Directive
Exactly reproduce the lines from the line that has "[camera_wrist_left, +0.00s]" down to the last line of the entries, inclusive.

---------- Information provided ----------

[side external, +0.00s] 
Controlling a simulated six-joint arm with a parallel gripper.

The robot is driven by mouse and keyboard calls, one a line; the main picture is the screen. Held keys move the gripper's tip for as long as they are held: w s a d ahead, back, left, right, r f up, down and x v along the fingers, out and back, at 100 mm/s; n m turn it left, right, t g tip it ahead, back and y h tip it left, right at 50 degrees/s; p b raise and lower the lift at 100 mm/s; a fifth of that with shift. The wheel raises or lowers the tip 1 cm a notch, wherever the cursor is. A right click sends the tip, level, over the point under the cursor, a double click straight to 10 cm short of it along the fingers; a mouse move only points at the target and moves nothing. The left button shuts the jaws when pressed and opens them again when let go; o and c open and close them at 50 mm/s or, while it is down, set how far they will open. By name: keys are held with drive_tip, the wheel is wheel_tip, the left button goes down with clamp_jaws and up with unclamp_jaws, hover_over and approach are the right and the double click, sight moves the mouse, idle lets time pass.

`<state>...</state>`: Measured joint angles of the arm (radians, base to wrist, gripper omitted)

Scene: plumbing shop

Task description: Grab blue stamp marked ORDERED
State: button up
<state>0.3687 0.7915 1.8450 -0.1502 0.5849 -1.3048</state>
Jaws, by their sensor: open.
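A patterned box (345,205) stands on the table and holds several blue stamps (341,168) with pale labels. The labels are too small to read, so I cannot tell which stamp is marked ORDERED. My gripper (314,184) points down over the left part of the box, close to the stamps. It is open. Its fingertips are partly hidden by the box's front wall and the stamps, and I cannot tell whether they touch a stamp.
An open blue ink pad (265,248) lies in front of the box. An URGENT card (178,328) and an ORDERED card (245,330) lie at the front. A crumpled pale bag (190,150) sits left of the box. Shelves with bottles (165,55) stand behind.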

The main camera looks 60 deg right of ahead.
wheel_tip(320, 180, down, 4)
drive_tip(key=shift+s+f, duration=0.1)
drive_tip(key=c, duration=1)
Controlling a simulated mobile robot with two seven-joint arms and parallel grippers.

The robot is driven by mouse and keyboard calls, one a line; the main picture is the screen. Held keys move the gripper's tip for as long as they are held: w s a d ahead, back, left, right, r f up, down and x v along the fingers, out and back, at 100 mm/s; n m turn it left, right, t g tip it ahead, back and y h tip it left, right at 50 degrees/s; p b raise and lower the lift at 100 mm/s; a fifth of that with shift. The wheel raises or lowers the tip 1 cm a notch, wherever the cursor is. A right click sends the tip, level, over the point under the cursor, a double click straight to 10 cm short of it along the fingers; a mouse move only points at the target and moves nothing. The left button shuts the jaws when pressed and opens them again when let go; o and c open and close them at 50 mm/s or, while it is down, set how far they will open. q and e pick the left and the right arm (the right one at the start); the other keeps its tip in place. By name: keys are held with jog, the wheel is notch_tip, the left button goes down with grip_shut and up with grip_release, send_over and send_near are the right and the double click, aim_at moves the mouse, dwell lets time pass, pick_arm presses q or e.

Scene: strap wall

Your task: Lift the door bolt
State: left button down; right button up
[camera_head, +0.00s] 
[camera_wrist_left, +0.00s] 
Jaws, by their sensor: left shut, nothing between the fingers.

----------

Full answer
[camera_wrist_left, +0.00s] 
Jaws, by their sensor: left shut, nothing between the fingers.

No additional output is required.